Menurut penganut Teori Deklaratoir, pengakuan hanyalah sebuah pernyataan formal saja bahwa suatu negara telah lahir atau ada. Artinya, ada atau tidaknya pengakuan tidak mempunyai akibat apa pun terhadap keberadaan suatu negara sebagai subjek hukum internasional. Dengan kata lain, ada atau tidaknya pengakuan tidak berpengaruh terhadap pelaksanaan hak dan kewajiban suatu negara dalam hubungan internasional.
Berbeda dengan penganut Teori Deklaratoir, menurut penganut Teori Konstitutif, pengakuan justru sangat penting. Sebab pengakuan menciptakan penerimaan terhadap suatu negara sebagai anggota masyarakat internasional. Artinya, pengakuan merupakan prasyarat bagi ada-tidaknya kepribadian hukum internasional (international legal personality) suatu negara. Dengan kata lain, tanpa pengakuan, suatu negara bukan atau belumlah merupakan subjek hukum internasional.
Karena adanya perbedaan pendapat yang bertolak belakang itulah lantas lahir teori yang mencoba memberikan jalan tengah. Teori ini juga disebut Teori Pemisah karena, menurut teori ini, harus dipisahkan antara kepribadian hukum suatu negara dan pelaksanaan hak dan kewajiban dari pribadi hukum itu. Untuk menjadi sebuah pribadi hukum, suatu negara tidak memerlukan pengakuan. Namun, agar pribadi hukum itu dapat melaksanakan hak dan kewajibannya dalam hukum internasional maka diperlukan pengakuan oleh negara-negara lain.
Jenis – Jenis Pengakuan
Ada dua macam atau jenis pengakuan, yaitu :
- Pengakuan de Facto; dan
- Pengakuan de Jure.
Pengakuan de facto, secara sederhana dapat diartikan sebagai pengakuan terhadap suatu fakta. Maksudnya, pengakuan ini diberikan jika faktanya suatu negara itu memang ada. Oleh karena itu, bertahan atau tidaknya pengakuan ini tergantung pada fakta itu sendiri, apa fakta itu (yakni negara yang diberi pengakuan tadi) bisa bertahan atau tidak. Dengan demikian, pengakuan ini bersifat sementara. Lebih lanjut, karena sifatnya hanya memberikan pengakuan terhadap suatu fakta maka pengakuan ini tidak perlu mempersoalkan sah atau tidaknya pihak yang diakui itu. Sebab, bilamana negara yang diakui (atau fakta itu) ternyata tidak bisa bertahan, maka pengakuan ini pun akan berakhir dengan sendirinya.

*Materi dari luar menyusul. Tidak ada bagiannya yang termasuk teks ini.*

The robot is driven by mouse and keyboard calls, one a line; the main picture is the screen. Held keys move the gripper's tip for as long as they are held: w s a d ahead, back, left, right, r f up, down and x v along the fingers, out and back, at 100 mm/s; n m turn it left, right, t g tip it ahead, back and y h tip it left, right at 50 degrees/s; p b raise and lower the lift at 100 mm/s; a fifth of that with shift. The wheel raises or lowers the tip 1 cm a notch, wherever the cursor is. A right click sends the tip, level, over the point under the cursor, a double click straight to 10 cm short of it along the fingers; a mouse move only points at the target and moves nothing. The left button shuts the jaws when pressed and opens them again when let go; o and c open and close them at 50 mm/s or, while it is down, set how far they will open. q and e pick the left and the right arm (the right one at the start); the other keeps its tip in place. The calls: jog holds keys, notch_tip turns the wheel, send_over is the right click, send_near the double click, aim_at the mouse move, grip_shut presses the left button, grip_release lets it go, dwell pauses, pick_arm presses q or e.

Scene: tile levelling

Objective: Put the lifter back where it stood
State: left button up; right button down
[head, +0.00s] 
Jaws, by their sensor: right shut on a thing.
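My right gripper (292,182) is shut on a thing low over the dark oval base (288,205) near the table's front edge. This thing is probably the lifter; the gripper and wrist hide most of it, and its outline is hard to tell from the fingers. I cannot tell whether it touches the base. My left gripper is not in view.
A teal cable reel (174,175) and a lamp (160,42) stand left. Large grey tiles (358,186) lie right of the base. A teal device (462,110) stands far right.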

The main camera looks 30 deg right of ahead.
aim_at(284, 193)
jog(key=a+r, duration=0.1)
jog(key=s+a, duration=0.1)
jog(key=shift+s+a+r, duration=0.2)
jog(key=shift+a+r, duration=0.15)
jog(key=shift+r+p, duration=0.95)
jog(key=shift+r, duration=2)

Berbeda dengan pengakuan de facto yang bersifat sementara, pengakuan de jure adalah pengakuan yang bersifat permanen. Pengakuan ini diberikan apabila negara yang akan memberikan pengakuan itu sudah yakin betul bahwa suatu negara yang baru lahir itu akan bisa bertahan. Oleh karena itu, biasanya suatu negara akan memberikan pengakuan de facto terlebih dahulu baru kemudian de jure. Namun tidak selalu harus demikian. Sebab bisa saja suatu negara, tanpa melalui pemberian pengakuan de facto, langsung memberikan pengakuan de jure. Biasanya pengakuan de jure akan diberikan apabila :
- Penguasa di negara (baru) itu benar-benar menguasai (secara formal maupun substansial) wilayah dan rakyat yang berada di bawah kekuasaannya;
- Rakyat di negara itu, sebagian besar, mengakui dan menerima penguasa (baru) itu;
- Ada kesediaan dari pihak yang akan diakui itu untuk menghormati hukum internasional.
Cara Pemberian Pengakuan
Ada dua cara pemberian pengakuan, yaitu :
- Secara tegas (expressed recognition); dan
- Secara diam-diam atau tersirat (implied recognition).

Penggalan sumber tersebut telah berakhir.